» **JOB**: Locate each line holding the string "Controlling" and copy it.
↓
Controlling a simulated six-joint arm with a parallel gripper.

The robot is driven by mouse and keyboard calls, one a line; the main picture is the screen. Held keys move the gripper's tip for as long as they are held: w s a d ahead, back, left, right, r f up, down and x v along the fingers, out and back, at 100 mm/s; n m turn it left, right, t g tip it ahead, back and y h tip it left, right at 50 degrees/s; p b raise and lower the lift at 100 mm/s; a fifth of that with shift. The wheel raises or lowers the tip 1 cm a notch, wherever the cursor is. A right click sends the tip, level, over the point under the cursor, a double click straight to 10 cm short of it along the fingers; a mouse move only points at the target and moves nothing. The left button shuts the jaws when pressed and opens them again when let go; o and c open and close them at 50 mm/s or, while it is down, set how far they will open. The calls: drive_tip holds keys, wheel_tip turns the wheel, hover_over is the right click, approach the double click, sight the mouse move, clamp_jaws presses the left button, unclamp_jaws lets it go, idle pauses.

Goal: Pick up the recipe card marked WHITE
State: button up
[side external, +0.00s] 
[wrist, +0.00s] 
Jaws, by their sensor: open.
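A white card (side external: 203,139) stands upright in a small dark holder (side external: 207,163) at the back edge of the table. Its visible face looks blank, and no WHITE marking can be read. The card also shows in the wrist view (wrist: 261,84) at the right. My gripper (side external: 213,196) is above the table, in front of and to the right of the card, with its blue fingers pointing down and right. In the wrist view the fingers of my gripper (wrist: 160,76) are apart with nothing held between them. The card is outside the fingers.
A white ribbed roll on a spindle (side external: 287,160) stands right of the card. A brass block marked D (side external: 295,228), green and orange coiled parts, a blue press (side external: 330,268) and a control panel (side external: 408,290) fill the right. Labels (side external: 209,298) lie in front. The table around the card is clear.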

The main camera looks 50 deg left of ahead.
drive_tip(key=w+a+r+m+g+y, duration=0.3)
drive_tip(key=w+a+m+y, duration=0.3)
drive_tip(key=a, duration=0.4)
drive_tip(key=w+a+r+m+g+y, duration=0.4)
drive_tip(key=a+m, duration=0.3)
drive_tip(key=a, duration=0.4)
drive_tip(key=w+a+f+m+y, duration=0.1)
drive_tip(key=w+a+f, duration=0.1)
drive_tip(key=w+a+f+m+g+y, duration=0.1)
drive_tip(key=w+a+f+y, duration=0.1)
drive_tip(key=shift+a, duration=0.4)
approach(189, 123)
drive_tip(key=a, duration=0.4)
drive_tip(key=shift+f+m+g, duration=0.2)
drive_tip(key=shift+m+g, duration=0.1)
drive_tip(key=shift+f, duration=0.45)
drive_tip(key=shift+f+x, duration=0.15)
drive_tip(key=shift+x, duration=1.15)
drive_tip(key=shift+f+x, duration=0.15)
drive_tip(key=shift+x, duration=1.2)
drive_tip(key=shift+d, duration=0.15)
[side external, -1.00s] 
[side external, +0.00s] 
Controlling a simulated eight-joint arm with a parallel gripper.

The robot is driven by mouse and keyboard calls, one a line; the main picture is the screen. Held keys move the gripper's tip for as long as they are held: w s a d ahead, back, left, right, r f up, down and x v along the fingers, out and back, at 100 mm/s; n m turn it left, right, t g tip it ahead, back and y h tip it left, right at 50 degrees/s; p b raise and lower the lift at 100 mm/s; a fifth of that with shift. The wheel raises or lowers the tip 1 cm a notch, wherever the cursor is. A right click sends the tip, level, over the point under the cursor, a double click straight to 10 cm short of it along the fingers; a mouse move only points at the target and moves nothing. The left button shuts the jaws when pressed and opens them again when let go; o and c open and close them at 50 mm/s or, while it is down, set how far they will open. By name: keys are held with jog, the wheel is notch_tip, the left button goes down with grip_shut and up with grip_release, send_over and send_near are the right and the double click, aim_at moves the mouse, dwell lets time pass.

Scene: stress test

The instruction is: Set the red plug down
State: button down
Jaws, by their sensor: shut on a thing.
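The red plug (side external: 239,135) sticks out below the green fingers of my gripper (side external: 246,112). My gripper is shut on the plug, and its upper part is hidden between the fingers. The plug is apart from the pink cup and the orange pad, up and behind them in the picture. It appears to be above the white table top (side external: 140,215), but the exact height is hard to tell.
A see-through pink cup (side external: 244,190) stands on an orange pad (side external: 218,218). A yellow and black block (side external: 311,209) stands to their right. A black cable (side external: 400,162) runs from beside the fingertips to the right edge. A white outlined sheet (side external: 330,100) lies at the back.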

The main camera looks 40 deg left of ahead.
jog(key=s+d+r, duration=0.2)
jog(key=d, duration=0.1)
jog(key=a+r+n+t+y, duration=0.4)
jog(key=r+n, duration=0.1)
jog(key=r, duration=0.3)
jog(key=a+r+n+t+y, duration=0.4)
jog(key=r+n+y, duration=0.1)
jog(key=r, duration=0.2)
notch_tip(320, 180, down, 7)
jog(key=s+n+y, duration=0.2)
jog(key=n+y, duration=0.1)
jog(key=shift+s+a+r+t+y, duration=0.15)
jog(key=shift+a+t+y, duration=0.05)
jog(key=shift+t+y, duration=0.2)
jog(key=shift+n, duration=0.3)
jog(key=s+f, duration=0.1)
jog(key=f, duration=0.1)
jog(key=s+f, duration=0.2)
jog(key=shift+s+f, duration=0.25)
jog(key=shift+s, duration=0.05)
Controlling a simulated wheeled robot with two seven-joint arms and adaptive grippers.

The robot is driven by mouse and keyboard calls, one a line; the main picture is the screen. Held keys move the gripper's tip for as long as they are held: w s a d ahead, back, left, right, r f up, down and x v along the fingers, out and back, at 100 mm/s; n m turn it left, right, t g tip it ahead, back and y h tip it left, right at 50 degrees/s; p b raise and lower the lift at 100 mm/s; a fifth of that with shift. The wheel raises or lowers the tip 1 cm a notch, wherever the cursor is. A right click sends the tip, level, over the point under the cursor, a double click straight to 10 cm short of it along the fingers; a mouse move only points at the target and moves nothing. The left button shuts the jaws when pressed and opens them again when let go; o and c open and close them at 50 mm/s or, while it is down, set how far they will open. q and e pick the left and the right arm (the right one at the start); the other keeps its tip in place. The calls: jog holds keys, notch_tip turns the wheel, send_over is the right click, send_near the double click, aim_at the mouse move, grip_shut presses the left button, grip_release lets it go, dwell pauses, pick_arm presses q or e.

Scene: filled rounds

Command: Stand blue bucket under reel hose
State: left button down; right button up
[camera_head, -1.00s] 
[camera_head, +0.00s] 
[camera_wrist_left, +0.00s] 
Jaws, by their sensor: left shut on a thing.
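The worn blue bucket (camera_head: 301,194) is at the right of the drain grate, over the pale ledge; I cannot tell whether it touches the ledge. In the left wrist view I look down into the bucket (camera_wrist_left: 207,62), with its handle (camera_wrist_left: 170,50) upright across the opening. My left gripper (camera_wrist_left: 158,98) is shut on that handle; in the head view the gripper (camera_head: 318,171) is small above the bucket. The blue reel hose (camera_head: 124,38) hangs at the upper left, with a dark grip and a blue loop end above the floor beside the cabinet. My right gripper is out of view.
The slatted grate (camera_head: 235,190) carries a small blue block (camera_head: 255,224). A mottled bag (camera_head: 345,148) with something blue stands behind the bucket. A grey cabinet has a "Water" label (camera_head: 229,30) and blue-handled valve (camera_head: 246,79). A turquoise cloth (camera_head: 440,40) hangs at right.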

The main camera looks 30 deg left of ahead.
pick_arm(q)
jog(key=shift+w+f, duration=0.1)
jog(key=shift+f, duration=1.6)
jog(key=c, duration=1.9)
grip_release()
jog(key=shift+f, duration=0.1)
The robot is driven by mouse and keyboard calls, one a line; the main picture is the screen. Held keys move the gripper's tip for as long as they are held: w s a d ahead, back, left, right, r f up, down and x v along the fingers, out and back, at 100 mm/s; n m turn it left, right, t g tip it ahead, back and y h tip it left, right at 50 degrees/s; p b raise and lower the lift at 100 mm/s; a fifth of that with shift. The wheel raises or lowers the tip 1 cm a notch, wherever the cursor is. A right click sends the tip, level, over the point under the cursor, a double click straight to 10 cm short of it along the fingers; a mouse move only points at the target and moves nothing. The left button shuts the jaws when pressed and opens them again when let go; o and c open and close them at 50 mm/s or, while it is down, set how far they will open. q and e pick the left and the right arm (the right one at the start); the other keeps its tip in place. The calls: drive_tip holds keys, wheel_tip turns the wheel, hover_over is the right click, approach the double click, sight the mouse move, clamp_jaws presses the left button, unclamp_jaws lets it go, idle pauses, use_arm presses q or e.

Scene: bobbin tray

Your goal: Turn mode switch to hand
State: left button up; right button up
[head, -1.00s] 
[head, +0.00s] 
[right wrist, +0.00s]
↑
» **RESPONSE**:
Controlling a simulated six-joint arm with a parallel gripper.
Controlling a simulated eight-joint arm with a parallel gripper.
Controlling a simulated wheeled robot with two seven-joint arms and adaptive grippers.

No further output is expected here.